Elbette bu sebeple, yoğun bir kitlenin edebiyat ve şiir dallarıyla kök ilgisi, serçe kuşunun ağaç dalıyla ilgisi kadar da değil. Nasıl olsun? Serçe ki, ağacın dalına sadece konup uçmaz, orada sıcacık yuvalar kurar. Fakat o dallar, kimileri için, bugün, ha kupkuru çalı çırpı, ha yemyeşil cennet!

Hâl böyle olunca, zevk ve aşk ölüyor. Maalesef bir nesil, artık severek yapacakları işe göre eğitilmiyor ve eğitilmedikleri işi yapıyor. Ticaret hayatından siyaset sahasına bu böyle. Sanatta daha fazla böyle. Kolaylıklar ve rehavet  çağında olduğumuz için de insanlar, fazlasıyla ehl-i keyif:

“Kalıcı bir güzellik için sanatta müstesnâ bir çaba, derinlik, incelik, liyâkat ve kök, ayrıca disiplin lâzım!” dediniz mi, suratlar beş karış.

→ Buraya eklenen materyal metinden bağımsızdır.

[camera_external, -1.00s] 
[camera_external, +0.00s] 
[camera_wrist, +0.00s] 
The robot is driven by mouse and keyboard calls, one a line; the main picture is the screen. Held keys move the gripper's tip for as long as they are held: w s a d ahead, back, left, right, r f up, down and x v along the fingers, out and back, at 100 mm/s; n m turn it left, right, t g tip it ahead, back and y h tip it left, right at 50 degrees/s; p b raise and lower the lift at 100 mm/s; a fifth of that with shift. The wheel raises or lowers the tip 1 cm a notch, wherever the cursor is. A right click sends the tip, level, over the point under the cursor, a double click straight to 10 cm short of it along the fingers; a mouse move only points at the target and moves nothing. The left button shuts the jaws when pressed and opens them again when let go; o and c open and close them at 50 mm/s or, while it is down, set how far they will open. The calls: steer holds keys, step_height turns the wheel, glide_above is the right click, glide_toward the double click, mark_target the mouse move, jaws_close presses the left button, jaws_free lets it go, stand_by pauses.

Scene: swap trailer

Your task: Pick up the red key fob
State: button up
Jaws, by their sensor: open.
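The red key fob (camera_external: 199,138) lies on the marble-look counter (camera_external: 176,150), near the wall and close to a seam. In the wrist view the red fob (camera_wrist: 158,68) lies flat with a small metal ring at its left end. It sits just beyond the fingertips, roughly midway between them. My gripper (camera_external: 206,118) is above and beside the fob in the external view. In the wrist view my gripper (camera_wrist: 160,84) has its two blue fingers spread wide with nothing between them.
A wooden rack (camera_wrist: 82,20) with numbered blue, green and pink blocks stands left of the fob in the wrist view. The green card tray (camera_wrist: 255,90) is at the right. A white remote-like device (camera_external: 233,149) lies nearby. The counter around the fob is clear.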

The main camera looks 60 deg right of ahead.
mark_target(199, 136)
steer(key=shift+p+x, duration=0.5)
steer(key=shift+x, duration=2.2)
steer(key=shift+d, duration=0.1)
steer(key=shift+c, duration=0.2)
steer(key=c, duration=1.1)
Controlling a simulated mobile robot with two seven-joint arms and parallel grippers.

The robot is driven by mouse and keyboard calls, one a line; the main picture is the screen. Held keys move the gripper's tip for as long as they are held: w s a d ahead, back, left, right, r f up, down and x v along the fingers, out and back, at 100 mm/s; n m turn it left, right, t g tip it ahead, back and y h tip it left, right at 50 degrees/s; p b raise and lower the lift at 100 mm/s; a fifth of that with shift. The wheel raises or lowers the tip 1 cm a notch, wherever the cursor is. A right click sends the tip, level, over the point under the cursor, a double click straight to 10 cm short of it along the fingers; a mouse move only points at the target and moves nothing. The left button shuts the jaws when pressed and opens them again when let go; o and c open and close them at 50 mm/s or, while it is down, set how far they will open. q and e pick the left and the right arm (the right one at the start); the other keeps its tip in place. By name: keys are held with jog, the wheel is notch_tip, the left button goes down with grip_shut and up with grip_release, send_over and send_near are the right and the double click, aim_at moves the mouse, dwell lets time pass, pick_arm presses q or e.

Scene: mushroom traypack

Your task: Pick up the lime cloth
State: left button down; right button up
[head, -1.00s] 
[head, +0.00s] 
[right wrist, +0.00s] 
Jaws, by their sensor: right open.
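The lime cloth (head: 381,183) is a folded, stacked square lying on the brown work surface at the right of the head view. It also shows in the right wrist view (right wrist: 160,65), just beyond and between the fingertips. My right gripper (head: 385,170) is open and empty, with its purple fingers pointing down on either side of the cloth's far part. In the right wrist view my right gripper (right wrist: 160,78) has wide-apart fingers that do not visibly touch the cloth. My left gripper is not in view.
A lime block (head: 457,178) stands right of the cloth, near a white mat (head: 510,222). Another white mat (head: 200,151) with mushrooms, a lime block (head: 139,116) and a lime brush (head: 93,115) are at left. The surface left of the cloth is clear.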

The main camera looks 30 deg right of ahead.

Onlara göre iki parmak suyu bulandırıp dipsiz bir derinlikmiş gibi gösterebilmek, kâfî bir mârifet…

Çok yazık! Böylelerinin dünyâsında enginlik ve sonsuzluk mafsalları    kesilmiş.   Yükseklere gidecek merdivenler devrilmiş. Edebiyat ve şiir anlayışlarında fecî bir güneş tutulması yaşıyorlar. Bu yüzden 21. yüzyılın fikir ve kültür feleğine çöreklenen karanlık; genç-yaşlı, işçi- patron, hoca-talebe nice beyinleri ve gönülleri, zevkleriyle birlikte kendi dünyâmızın parlak güneşinden ayırıyor. Başka dünyaların titrek mumu altında kör ediyor. Ne okuyan kalıyor, ne okunacaklar yetişiyor. Böylece edebiyat ve şiirimizin muhteşem ve tarîhî   varlığı,  gittikçe   kan    kaybediyor.   Nice sorumluları da umursamıyor.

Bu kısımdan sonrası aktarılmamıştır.